A volunteer-run tennis club that missed out on funding through the government’s controversial sports grants program has described how receiving money now would be transformational.
The North Shore Country Club and Residents’ Association applied for funds to build disabled toilets, female changing rooms and disabled access.
Despite scoring 83 out of 100 the WA-based club missed out on money through the $100 million program.
The club’s previous president Nick Cater says the project can’t happen without a grant.
Funding submissions that met the criteria but were rejected would be a sign of good faith from the government, he added.
“It would be transformational,” Mr Cater told a Senate inquiry into the program.
Greens senator Janet Rice has introduced draft legislation which would allow the Australian Sports Commission to fund applications that were submitted to the program and recommended to the minister for funding, but were not successful.
Mr Cater said it took more than 100 hours of work to put the application together, and he was disappointed at being knocked back.
“I thought the processes of government would be more robust than I think has been demonstrated here.”

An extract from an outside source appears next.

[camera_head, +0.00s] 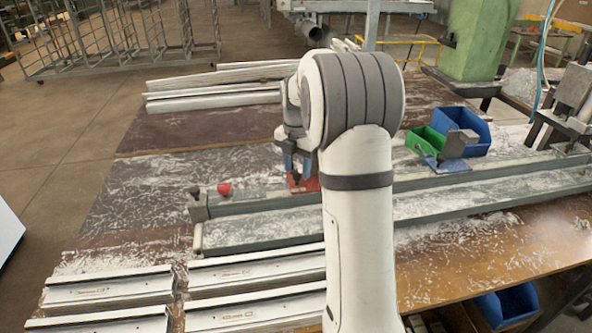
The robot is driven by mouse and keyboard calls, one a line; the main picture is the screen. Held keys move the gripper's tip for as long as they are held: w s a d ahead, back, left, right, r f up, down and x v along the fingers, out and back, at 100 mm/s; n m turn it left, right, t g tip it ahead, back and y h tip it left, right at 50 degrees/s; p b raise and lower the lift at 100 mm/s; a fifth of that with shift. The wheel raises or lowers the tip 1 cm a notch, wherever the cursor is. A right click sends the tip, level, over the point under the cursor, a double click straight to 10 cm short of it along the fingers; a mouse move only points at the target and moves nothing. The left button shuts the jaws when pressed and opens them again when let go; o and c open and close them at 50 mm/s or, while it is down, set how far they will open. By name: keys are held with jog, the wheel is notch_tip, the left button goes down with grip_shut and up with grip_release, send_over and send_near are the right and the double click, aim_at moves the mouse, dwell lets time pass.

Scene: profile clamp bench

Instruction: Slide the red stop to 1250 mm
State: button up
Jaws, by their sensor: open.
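The red stop (305,184) sits on the long grey rail (262,202), partly hidden behind my arm. My gripper (293,164) is just above the red stop, its bluish fingers pointing down and close to it. It is open. Whether the fingers straddle or touch the stop cannot be told, as my arm covers part of the view. No millimetre marks can be read on the rail.
A small red piece (224,189) is near the rail's left end block (198,207). Pale profiles (110,287) lie in front, and more (215,86) lie behind. A green bin (425,142) and blue bin (465,125) stand behind the rail at right.

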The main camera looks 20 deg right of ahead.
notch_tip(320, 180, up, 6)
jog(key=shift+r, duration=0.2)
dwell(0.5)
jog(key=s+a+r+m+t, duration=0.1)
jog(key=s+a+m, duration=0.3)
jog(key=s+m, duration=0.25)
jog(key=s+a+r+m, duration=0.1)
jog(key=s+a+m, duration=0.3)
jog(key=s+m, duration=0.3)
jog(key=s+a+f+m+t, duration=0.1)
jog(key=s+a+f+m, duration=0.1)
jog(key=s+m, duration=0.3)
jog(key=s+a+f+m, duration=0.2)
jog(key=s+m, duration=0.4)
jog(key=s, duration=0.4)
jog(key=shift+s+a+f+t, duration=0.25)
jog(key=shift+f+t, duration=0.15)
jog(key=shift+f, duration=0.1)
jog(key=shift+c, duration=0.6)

Mr Cater said the club had not decided whether to join a recently launched class action against the program.
An auditor-general’s report criticised former sport minister Bridget McKenzie’s office for using the scheme to funnel money into marginal seats at the 2019 election.
The North Shore Country Club and Residents’ Association sits in the Moore electorate, which Liberal MP Ian Goodenough comfortably held onto at the election.
Nearly three-quarters of approved grants were not recommended by Sport Australia.
Senator McKenzie stepped down as sports minister after failing to declare potential conflicts of interest in relation to the scheme.
The auditor-general also raised questions over whether she was entitled to award the money.